Monday, March 17, 2008

deconstructures pt. one





I've been scratching up my negatives for a long time. It drove some of my photo teachers and classmates crazy. Some of them didn't really consider it photography, in the "pure" sense at least. Others couldn't believe why anyone would do that to their negatives. I can kind of understand the first point, although I don't see how it matters at all. On the second point... I guess I don't see how that matters either. If an image is good enough to print as it is, great. I won't mess with it if there's no reason to. But when some images just don't do it for me, I try to come up with a way to make them work. Scratching up the negatives is one way I've done that over the years.

Eventually I found that photos of buildings were really conducive to this method. I'd take two building negatives and scrape the emulsion off each of them in such a way that I could fit them together like a jigsaw puzzle, like in the examples above.

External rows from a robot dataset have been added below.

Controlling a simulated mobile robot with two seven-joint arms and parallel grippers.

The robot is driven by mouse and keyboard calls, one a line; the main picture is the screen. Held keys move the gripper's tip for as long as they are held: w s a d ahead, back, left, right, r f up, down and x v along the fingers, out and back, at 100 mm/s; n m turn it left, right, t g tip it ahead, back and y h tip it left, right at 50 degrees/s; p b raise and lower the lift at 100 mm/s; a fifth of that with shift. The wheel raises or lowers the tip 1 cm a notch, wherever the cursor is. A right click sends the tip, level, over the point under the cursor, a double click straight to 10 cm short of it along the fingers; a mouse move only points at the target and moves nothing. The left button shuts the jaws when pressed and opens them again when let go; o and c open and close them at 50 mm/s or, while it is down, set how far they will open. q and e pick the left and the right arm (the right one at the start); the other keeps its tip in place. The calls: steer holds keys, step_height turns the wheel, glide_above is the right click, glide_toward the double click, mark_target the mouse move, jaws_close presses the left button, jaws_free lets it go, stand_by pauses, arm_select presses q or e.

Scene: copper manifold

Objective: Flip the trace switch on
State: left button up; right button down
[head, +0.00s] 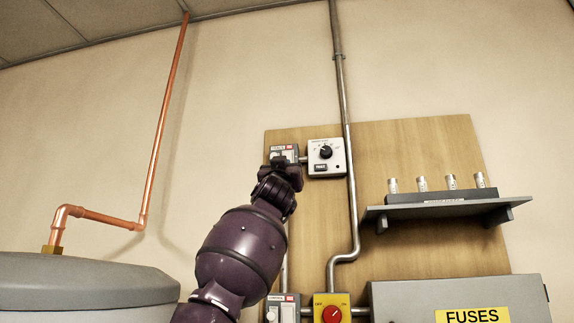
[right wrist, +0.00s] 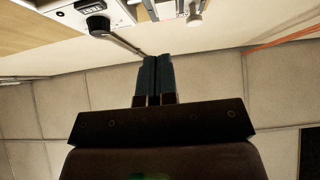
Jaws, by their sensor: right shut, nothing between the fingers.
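A grey switch box with a red label strip (head: 284,150) is mounted at the upper left of the wooden board in the head view. A second, similar grey box (head: 283,304) sits at the bottom of the board; I cannot read either label, so I cannot tell which is the trace switch. My right gripper (head: 285,164) is at the upper box and hides its lower part. In the right wrist view my right gripper (right wrist: 155,60) is shut and empty, with a box bearing a pale lever (right wrist: 194,18) beyond its tips. Contact and lever position are unclear. My left gripper is not in view.
A white dial box (head: 326,158) is close to the right of the upper switch box. A metal conduit (head: 346,130) runs down the wooden board (head: 420,145). A fuse shelf (head: 445,209), a yellow box with a red knob (head: 332,312) and a FUSES cabinet (head: 410,300) are nearby.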

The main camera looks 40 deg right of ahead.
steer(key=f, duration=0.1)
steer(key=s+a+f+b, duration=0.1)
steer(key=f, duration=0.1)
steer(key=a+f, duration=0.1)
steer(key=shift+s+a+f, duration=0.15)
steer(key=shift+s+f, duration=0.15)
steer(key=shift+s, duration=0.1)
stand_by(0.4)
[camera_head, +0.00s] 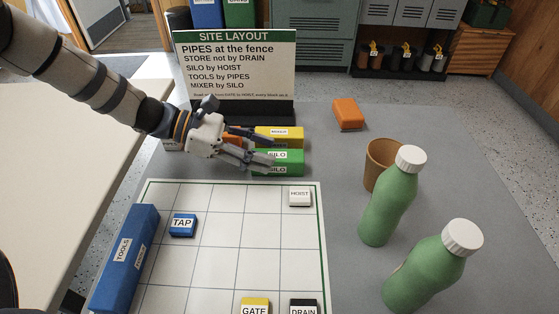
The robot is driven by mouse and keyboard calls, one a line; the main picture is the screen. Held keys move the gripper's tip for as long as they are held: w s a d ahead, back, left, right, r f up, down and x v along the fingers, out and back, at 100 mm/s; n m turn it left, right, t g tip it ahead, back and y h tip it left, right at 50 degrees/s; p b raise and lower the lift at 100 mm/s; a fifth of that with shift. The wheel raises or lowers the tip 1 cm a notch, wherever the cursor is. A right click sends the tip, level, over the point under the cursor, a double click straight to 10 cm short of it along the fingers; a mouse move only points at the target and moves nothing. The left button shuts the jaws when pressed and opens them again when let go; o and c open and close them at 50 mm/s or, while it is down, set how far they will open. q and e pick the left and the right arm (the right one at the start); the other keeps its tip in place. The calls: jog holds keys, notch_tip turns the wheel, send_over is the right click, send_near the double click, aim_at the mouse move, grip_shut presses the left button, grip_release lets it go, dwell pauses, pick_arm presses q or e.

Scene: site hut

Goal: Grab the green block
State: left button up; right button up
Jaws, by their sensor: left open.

When I first started doing these building pieces, it was all about the process. I never had an idea about what they were supposed to mean or anything like that. I just enjoyed the act of working on them and creating weird combined landscapes.

As I printed more and more of these, they started being about the passing of time. And the destruction of old things and build up of new things. They made me think about density and population, and how nothing stays the same or lasts forever. It's super deep and stuff.

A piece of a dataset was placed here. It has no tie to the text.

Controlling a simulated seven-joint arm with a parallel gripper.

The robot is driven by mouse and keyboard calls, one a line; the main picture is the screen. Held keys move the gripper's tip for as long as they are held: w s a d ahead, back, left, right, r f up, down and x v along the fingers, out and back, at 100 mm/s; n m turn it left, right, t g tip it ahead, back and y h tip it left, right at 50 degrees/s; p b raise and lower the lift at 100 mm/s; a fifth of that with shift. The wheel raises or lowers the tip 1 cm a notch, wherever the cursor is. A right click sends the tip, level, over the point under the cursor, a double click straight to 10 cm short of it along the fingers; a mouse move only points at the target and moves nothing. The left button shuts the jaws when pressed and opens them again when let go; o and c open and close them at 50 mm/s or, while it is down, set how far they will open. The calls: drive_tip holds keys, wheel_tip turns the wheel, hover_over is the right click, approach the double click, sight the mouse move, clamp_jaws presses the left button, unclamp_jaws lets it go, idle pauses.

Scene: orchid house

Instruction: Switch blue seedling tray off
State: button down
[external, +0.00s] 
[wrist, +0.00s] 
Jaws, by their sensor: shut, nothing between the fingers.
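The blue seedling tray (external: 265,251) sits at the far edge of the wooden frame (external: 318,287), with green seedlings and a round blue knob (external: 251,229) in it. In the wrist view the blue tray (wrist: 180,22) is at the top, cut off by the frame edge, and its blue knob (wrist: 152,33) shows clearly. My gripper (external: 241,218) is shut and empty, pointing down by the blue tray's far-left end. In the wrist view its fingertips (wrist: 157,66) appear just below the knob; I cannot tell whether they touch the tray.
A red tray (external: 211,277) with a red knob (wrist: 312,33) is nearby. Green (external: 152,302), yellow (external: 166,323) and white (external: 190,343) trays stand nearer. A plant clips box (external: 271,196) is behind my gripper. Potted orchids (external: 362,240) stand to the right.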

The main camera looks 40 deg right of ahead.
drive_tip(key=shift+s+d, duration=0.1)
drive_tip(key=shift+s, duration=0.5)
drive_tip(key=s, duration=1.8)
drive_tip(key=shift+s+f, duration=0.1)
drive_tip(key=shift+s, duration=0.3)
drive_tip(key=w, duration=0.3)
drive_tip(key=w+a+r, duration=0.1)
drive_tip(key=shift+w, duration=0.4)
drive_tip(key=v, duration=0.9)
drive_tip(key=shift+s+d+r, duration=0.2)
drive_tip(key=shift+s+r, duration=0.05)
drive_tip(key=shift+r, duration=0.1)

Usually the first response I get from people is that these are really scary, and I've been asked if I love destruction and if I'm looking forward to the apocalypse. No, I'm not, just so you know. I'll post more scary stuff tomorrow. IF THERE IS A TOMORROW.

Here's an example of two different stages of one of these pieces (Sorry, I can't figure out how to put images side-by-side on this stupid thing):

1 comment:

Paz said...

Some people might fuck up their negatives scratching them. You don't though. These are some of the most interesting patterns and textures I've seen in photographs, and they have an organic and physical flow to them that wouldnt come across through photoshop or computer editing.